Another analogy: you could make a new spec called BrandXSemantics
(BXS) that defined processing of all syntaxes like meta tags,
microformats, RDFa, microdata etc. that claimed that all such syntaxes
were BXS, but such a claim is of little utility and would merely serve
to artificially inflate claims about BXS being more popular that
microformats or RDFa or microdata - this is essentially what this kind
of "grandfathering" in RDFa is doing.

Claiming "It is RDFa" is also deceptive from the point of view of
developer behavior, which is illustrated by your next point.

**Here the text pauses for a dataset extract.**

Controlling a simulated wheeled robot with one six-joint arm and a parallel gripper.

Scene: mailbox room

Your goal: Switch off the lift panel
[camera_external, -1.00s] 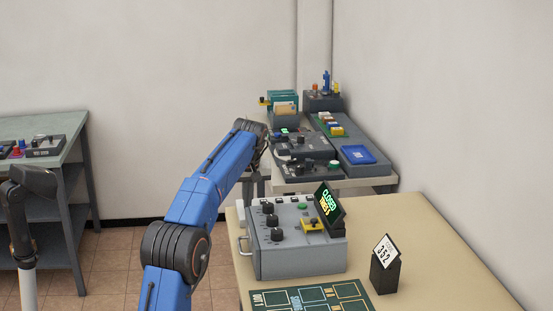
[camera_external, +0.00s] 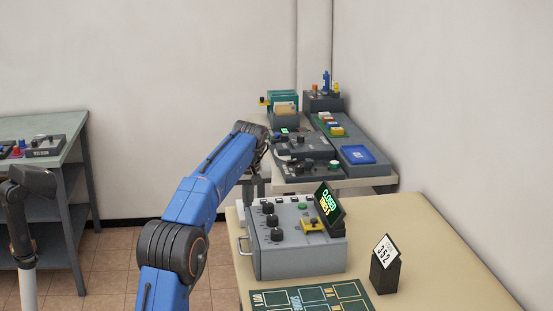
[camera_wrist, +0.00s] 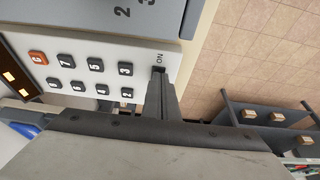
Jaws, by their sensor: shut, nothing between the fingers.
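In the wrist view the lift panel (camera_wrist: 100,50) is a white plate with several black numbered buttons and one orange button (camera_wrist: 37,57). An "ON" label is printed near its right edge. My gripper (camera_wrist: 161,74) is shut and empty, with its tips right at the panel beside that label. The tips cover the spot there, so the switch itself is hidden. I cannot tell whether they touch it. In the external view my arm reaches toward the far bench and its own links hide the gripper.
A dark strip with lit amber marks (camera_wrist: 16,78) borders the panel's left end. A grey surface (camera_wrist: 130,15) with large digits adjoins it. Tiled floor (camera_wrist: 235,55) shows at right. A grey control box (camera_external: 300,262) stands on the near beige table (camera_external: 440,260), close to my arm.

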>> Saying so is deceptively mis-using the word "contains" at best, and
>> playing semantic games at worst.
>>
>> Just because a page has hAtom does not mean it "contains" Atom.
>
> No, it "contains" hAtom and can possibly be converted to Atom (atom:id
> concerns notwithstanding).
>
> The page at http://wordpress.org/ contains RDFa and can be converted to
> RDF/XML.
>
>> The question of comparison is deliberately chosen to illuminate what
>> are developers actually coding? What syntax? Not what can you "infer",
>> "parse as", or "convert to".
>
> In the case of http://wordpress.org/, they have coded RDFa. Thanks to
> the fact that RDFa grandfathered in some semantics from earlier
> versions of (X)HTML, they may not have been *knowingly* doing so.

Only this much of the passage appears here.